Word of the settlement came about the same time that a Pennsylvania grand jury published a report revealing hundreds of previously undisclosed clergy molestation cases, rekindling the Catholic Church’s decades-old abuse scandal.
Making matters worse for the archdiocese is that Brignac at the time was still being allowed to serve as a lector during Masses at St. Mary Magdalen Church. Describing himself as “utterly surprised and embarrassed” to learn of that, Archbishop Gregory Aymond soon stripped Brignac of that privilege.
Meanwhile, the Knights of Columbus had also let Brignac hold leadership roles. He lectured children and picked out costumes for them during a celebration of the Feast of Fatima in 2017, according to documents in another suit against Brignac that hasn’t been resolved.

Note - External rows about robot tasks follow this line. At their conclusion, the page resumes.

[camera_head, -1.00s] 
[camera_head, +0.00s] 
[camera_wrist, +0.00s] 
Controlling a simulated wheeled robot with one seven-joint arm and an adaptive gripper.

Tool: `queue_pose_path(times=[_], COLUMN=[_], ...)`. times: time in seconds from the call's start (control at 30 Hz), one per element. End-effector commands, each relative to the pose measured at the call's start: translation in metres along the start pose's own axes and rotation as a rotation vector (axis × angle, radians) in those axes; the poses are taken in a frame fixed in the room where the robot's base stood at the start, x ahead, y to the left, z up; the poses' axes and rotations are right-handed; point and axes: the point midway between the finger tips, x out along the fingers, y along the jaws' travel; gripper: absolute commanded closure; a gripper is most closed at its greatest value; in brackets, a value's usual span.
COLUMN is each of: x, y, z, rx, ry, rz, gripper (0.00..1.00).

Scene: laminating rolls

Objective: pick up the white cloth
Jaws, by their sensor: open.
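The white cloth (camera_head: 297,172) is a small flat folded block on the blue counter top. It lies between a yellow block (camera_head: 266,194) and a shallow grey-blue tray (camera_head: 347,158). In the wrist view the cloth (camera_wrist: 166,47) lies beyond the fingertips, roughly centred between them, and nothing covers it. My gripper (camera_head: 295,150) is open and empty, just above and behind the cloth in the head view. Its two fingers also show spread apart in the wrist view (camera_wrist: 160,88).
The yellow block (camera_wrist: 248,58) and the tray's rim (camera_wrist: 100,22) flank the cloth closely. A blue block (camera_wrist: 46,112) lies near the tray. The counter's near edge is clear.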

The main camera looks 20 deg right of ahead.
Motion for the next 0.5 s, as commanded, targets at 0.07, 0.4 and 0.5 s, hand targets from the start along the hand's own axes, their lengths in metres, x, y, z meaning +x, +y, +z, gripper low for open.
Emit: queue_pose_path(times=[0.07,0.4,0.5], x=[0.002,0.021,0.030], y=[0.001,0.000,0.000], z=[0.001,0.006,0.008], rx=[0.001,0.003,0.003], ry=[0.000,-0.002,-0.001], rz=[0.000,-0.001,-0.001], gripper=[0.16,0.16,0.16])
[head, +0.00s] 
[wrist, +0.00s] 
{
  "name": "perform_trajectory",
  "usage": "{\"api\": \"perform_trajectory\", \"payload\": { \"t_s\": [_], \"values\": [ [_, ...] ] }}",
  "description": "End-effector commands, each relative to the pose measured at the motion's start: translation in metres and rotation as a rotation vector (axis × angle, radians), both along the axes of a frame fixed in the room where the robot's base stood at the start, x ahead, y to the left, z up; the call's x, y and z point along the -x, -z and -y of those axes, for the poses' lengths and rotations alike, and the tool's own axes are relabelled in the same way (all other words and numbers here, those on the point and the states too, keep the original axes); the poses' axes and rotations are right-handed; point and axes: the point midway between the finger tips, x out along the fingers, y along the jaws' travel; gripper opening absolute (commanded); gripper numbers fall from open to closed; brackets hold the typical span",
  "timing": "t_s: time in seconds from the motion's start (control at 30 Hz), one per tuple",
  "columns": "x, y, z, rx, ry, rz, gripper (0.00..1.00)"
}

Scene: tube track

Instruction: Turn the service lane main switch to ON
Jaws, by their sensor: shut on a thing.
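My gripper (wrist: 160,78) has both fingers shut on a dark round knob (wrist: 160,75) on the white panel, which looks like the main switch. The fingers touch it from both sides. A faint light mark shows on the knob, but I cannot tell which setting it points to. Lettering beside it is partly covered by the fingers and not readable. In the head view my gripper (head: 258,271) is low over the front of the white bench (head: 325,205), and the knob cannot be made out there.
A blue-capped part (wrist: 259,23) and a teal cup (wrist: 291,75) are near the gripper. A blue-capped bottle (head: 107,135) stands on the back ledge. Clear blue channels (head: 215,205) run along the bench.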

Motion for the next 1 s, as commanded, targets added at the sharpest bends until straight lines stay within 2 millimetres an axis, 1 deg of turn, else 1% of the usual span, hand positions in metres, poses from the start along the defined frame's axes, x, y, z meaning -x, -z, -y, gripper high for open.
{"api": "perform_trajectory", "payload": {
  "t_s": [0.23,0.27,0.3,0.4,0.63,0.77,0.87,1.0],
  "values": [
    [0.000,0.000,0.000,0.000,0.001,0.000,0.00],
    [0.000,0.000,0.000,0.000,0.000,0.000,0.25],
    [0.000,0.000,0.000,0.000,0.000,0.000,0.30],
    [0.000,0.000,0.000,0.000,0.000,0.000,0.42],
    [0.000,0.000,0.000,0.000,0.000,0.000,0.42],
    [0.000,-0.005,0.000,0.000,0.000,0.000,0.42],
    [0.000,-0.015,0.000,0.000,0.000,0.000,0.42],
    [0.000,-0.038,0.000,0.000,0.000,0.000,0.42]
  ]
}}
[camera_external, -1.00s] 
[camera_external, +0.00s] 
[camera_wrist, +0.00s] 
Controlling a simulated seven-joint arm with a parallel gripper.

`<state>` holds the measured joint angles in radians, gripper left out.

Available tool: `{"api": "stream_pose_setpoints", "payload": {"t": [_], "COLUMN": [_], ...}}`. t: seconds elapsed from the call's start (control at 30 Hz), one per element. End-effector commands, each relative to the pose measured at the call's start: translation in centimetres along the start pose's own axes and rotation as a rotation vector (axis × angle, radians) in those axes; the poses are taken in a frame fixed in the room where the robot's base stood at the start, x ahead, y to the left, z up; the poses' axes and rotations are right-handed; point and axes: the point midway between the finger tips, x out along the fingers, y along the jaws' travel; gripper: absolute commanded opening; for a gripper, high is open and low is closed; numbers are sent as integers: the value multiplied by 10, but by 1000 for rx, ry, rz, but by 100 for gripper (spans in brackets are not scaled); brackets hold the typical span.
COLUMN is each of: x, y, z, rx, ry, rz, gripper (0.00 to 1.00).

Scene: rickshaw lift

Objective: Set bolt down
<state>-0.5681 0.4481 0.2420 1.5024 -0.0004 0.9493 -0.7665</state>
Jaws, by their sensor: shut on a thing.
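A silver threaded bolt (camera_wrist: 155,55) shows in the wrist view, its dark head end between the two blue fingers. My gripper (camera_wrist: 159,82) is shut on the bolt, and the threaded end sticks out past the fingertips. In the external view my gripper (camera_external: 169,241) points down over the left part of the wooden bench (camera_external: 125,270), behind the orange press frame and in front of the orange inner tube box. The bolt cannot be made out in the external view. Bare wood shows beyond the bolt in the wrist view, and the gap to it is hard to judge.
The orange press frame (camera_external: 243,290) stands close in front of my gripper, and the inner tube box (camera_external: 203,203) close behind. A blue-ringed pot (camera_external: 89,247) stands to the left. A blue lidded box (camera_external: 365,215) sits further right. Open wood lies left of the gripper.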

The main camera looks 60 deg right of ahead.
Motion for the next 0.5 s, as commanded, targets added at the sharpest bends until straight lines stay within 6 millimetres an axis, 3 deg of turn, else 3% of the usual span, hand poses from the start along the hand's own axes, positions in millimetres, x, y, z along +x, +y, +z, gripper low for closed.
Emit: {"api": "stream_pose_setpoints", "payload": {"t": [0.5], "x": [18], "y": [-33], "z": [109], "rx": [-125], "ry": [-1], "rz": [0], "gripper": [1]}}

Brignac landed on a list that Aymond published last fall of New Orleans-area clergymen who were deemed to have been faced with credible sexual abuse allegations. Several of the men on that list are still living, but it does not appear anyone besides Brignac has faced prosecution.
Thursday is not the first time Brignac has faced a sex abuse trial.
He was tried in Jefferson Parish on charges that he molested boys at St. Matthew the Apostle in the 1970s, prior to his stint at Our Lady of the Rosary. He won an acquittal.
In 1980 and 1988, New Orleans police arrested him on similar allegations. Yet prosecutors declined to pursue charges in either case, though Brignac was removed from the ministry after the second arrest.
Despite Brignac’s ouster from the diaconate, then-Archbishop Philip Hannan sent an effusive letter to his defense attorney after the dismissal of the 1988 charge. Hannan said the lawyer did “excellent work” and provided “wonderful support” to “Deacon Brignac,” a copy of the letter shows.
Some archdiocesan officials later tried to get Brignac reinstated to his post. But Archbishop Francis Schulte — Hannan’s successor — overruled those efforts.